Somehow I was expecting him to begin at zero, as if he was a baby learning Estonian from scratch, speaking in simple sentences of a few words. But of course it was nothing like that – his Estonian is at the same level of maturity as his Swedish. It was all in there and he just needed to let it out.
His Estonian vocabulary is a bit more limited than Swedish, and he struggles with some of the idiosyncrasies of Estonian grammar. But he uses words and grammatical forms that I had no idea he knew. He translated “favorit” (Swedish) to “lemmik” (Estonian) without batting an eye; he is familiar with both the -ma and -da infinitive forms, etc.
During our stay in Estonia Adrian also learned something completely different: to love playing in water. He’s been to the beach with us, and to the paddling pool at our local playground, but always been cautious, always at a distance from the water, never really enjoying the splashing much.

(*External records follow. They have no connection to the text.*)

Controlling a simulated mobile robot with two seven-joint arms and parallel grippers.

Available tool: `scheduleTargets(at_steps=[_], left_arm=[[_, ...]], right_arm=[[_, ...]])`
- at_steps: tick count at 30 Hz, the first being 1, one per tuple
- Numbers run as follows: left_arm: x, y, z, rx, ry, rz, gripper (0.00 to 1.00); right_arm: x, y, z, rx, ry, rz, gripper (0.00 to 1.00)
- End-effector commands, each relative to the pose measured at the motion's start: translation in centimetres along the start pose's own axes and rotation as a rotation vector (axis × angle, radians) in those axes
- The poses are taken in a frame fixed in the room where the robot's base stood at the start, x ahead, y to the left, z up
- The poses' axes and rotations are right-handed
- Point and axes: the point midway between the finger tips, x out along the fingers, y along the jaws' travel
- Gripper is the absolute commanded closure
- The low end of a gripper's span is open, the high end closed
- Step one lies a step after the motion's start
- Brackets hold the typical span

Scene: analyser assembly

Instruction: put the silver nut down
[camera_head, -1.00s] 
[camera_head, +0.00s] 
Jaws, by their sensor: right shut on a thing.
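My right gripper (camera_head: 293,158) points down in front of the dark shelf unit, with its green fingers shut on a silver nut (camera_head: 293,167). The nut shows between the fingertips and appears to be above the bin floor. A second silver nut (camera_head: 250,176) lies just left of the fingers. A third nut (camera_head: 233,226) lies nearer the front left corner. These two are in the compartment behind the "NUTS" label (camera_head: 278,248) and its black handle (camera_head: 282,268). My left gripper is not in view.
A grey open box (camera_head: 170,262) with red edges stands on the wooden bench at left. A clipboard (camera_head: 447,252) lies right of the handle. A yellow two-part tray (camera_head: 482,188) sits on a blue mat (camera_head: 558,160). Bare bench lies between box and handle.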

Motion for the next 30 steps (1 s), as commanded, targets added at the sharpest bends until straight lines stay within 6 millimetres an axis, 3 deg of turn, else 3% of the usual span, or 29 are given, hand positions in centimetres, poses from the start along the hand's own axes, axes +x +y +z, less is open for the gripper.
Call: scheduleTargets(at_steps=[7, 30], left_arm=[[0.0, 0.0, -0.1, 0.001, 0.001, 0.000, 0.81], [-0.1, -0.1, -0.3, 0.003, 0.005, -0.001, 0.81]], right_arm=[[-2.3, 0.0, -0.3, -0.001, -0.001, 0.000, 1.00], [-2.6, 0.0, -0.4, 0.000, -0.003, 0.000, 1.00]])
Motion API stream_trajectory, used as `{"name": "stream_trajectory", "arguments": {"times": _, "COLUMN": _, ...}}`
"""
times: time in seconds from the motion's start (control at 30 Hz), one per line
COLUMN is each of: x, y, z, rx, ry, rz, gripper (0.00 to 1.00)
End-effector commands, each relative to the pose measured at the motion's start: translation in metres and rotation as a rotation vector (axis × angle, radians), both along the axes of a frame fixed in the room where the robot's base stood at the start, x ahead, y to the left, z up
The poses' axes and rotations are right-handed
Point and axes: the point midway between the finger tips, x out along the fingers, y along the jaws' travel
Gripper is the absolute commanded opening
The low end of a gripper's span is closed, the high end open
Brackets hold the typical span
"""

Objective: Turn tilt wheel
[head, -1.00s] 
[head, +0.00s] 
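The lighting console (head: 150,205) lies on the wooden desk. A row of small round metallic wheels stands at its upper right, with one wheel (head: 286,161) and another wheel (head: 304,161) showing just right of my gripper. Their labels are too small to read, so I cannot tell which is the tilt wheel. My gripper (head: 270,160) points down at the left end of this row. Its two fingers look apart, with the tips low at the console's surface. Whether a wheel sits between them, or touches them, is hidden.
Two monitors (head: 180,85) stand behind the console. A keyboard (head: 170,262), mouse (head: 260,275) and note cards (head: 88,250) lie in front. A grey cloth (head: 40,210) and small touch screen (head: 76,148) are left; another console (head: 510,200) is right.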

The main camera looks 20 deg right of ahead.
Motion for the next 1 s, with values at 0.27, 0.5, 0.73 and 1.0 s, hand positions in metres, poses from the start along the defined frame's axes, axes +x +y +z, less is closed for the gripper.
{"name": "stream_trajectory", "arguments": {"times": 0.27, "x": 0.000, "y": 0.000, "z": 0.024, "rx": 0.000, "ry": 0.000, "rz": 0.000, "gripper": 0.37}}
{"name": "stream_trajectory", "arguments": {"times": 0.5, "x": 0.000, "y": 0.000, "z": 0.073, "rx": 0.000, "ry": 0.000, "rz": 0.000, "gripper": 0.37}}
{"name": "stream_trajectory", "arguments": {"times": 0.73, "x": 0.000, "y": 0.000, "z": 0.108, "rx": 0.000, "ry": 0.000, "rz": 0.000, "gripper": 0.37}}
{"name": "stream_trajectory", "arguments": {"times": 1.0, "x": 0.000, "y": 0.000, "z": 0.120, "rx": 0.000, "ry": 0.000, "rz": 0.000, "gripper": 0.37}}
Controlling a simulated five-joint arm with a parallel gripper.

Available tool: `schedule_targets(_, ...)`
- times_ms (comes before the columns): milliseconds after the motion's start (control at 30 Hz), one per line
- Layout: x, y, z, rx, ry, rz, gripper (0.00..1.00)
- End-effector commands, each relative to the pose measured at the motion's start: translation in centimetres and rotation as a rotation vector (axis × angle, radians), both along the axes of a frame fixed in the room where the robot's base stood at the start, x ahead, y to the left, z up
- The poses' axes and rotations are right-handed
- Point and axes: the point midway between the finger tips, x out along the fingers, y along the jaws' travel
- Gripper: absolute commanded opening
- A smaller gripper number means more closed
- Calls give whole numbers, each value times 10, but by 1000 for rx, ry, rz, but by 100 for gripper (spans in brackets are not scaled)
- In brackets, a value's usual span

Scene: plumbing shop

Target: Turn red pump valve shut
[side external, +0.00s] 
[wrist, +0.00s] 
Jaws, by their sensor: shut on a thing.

Now he was in there, running around, sitting in the water, digging holes in the sand and mud, carrying water in buckets and pouring it around – you name it. And happy about it!
In other news, Adrian has tried eating new things. Vegetables, even! He has eaten bell peppers, when Ingrid offers them to him, and carrots, too (both raw) and once some string beans. Progress.
I have also started to insist that he tastes the cooked food that the rest of us eat, at least one proper bite. To my surprise he has accepted this and not protested much at all. Afterwards he politely says Det var jättegott, “it was really good”, but he almost never asks for a second piece. The string beans were an exception.
Meanwhile I have cut down a lot on breastfeeding. Once just after he wakes, and once before he falls asleep – and once at 5:30 or 6:00 so we can all sleep another hour or two. He doesn’t like this and tells me almost every day that he would really like to nurse more, but usually he is not too upset about it either.
He has rediscovered the iPad, after losing interest in it for a while. He explores new apps, games that Ingrid played years ago, pokes around, investigates. But unlike Ingrid he doesn’t get absorbed for hours, neither in iPad games nor in movies. After a short while he usually wanders off and does something else instead, preferably in the company of other people.
He has lost some of his interest in Pippi and Bamse and doesn’t always go straight for the Pippi shirt when choosing clothes in the morning.
He likes shopping. The best thing each afternoon is our trip to the supermarket and the veggie stand at Spånga torg.
He hates it when somebody gets ahead of him, outruns him, goes up or down the stairs ahead of him. He absolutely needs to be first.
Du får inte prata med mig!, “you mustn’t talk to me!” is still his usual way of telling us that he is angry with us.